[Rows about robot tasks]
↓↓↓

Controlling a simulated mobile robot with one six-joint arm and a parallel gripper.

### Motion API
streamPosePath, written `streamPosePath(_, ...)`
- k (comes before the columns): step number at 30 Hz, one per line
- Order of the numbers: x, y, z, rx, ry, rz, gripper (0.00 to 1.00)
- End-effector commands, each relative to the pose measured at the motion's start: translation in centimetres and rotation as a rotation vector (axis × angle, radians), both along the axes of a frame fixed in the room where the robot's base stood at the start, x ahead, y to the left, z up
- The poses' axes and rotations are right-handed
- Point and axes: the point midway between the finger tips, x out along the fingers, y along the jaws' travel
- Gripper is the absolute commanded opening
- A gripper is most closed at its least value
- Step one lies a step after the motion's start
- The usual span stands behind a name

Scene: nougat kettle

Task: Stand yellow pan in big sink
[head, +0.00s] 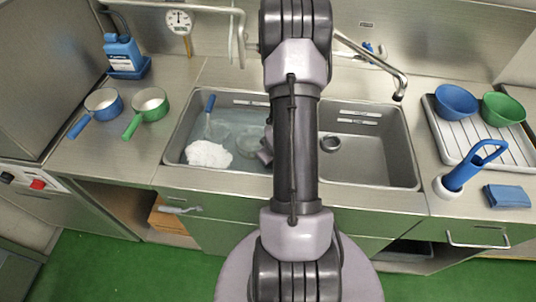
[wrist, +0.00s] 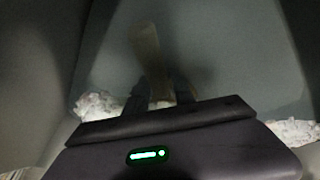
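The sink's left basin (head: 222,168) holds water, white foam (head: 208,154) and a blue-handled tool (head: 209,108). My gripper (wrist: 163,92) is low over or in this basin, and my arm mostly hides it in the head view. In the dark wrist view its two fingers are a little apart. A dull tan shape (wrist: 147,48) shows between and beyond them. It may be the yellow pan or its handle, but shadow leaves this unclear, and I cannot tell whether the fingers press on it. No yellow pan shows plainly in the head view.
A blue-handled pan (head: 103,103) and a green-handled pan (head: 149,104) stand on the left counter. The sink's right basin (head: 365,160) looks empty. A faucet (head: 385,70) reaches over it. Blue (head: 456,101) and green (head: 502,108) bowls sit on the right rack.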

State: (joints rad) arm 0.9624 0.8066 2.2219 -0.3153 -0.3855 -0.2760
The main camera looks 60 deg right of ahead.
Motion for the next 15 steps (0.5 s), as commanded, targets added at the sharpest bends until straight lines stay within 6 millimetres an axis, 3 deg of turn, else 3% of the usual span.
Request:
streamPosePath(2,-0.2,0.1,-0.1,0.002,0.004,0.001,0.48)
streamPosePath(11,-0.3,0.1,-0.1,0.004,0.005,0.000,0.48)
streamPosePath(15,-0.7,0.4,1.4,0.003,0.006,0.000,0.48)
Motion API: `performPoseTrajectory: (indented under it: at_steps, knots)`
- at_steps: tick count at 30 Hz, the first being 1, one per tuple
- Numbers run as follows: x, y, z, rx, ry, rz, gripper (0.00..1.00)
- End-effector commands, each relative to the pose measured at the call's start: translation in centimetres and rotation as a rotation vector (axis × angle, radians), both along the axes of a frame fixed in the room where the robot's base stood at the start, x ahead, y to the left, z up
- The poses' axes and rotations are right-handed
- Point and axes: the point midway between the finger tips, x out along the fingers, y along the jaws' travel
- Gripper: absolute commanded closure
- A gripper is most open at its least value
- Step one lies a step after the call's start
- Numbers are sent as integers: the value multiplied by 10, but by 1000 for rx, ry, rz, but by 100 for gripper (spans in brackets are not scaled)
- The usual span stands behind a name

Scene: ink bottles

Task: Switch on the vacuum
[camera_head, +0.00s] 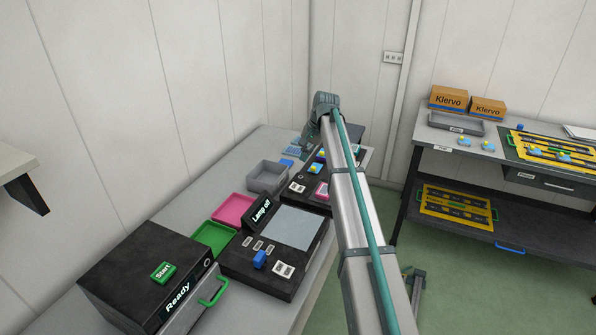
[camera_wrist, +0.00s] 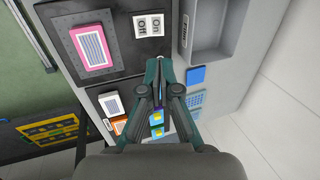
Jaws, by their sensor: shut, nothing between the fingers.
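A black panel (camera_wrist: 120,58) with a pink-framed grated pad (camera_wrist: 90,46) and a white Off/On label (camera_wrist: 149,25) lies at the top of the wrist view. The pink pad also shows in the head view (camera_head: 321,190), partly beside my arm, with the white label (camera_head: 297,187) nearby. No lettering naming the vacuum is readable. My gripper (camera_wrist: 161,66) is shut and empty, its tips over the far edge of this panel, below the label in the wrist view. Height above the panel is hard to judge. In the head view my arm hides the fingertips.
A grey tray (camera_wrist: 218,32) and a blue square (camera_wrist: 196,75) lie beside the panel. A second black panel with coloured blocks (camera_wrist: 157,131) is under my gripper. Nearer are the "Lamp off" panel (camera_head: 240,262), pink tray (camera_head: 231,207), green tray (camera_head: 205,236) and "Ready" box (camera_head: 125,265).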

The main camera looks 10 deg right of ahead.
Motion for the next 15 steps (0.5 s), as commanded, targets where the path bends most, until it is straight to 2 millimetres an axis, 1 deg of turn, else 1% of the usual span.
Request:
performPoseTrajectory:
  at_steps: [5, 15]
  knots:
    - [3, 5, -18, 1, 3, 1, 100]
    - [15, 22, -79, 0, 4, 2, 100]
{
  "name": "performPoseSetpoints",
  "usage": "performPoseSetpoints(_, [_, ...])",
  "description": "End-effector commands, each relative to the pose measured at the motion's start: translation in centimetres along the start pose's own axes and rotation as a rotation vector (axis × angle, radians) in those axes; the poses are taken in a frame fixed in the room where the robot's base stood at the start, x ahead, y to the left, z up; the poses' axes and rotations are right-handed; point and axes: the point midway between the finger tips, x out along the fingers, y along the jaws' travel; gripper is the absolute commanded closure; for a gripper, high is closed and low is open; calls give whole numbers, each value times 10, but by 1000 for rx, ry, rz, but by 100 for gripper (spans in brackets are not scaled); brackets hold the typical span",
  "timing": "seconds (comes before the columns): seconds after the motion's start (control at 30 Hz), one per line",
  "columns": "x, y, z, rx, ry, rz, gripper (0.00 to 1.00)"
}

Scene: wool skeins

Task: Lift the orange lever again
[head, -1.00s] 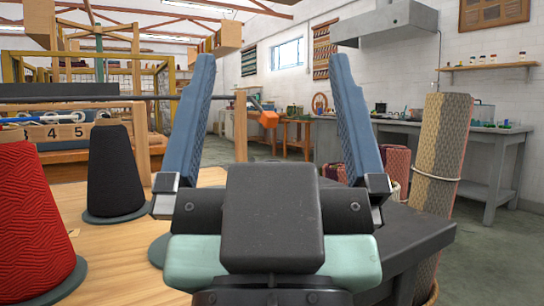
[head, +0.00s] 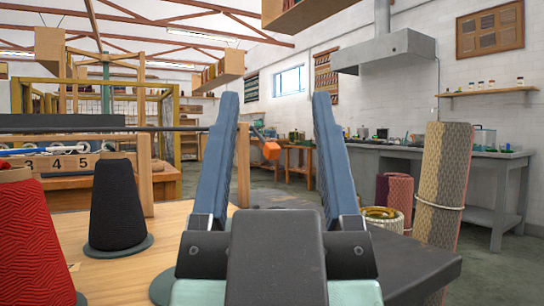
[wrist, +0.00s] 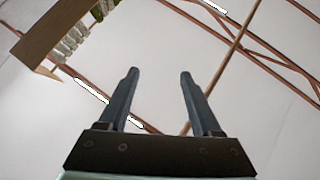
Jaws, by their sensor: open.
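The orange lever end (head: 271,150) is a small orange block at the tip of a thin dark rod. It hangs beside the wooden post in the head view. My gripper (head: 275,98) points upward, and its two blue fingers stand apart with the orange block showing in the gap between them. The block does not touch either finger as far as I can see, and its depth relative to them is unclear. In the wrist view my gripper (wrist: 160,73) is open and empty against the ceiling. The lever does not show there.
A red patterned cone (head: 32,240) and a black cone (head: 117,205) stand on the wooden table (head: 155,240) at left. A numbered board (head: 60,163) is behind them. Rolled textiles (head: 441,185) and a grey bench (head: 480,170) are at right.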

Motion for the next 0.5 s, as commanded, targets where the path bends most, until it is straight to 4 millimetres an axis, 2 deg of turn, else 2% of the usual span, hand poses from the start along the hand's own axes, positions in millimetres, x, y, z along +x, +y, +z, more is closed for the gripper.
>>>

↑↑↑

* **Task requirements**
Copy each line exactly, from the line containing "Jaws, by their sensor: open." down to the last line of the material, and no other lines.

* **Answer for this exercise**
Jaws, by their sensor: open.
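The orange lever end (head: 271,150) is a small orange block at the tip of a thin dark rod. It hangs beside the wooden post in the head view. My gripper (head: 275,98) points upward, and its two blue fingers stand apart with the orange block showing in the gap between them. The block does not touch either finger as far as I can see, and its depth relative to them is unclear. In the wrist view my gripper (wrist: 160,73) is open and empty against the ceiling. The lever does not show there.
A red patterned cone (head: 32,240) and a black cone (head: 117,205) stand on the wooden table (head: 155,240) at left. A numbered board (head: 60,163) is behind them. Rolled textiles (head: 441,185) and a grey bench (head: 480,170) are at right.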

Motion for the next 0.5 s, as commanded, targets where the path bends most, until it is straight to 4 millimetres an axis, 2 deg of turn, else 2% of the usual span, hand poses from the start along the hand's own axes, positions in millimetres, x, y, z along +x, +y, +z, more is closed for the gripper.
>>>

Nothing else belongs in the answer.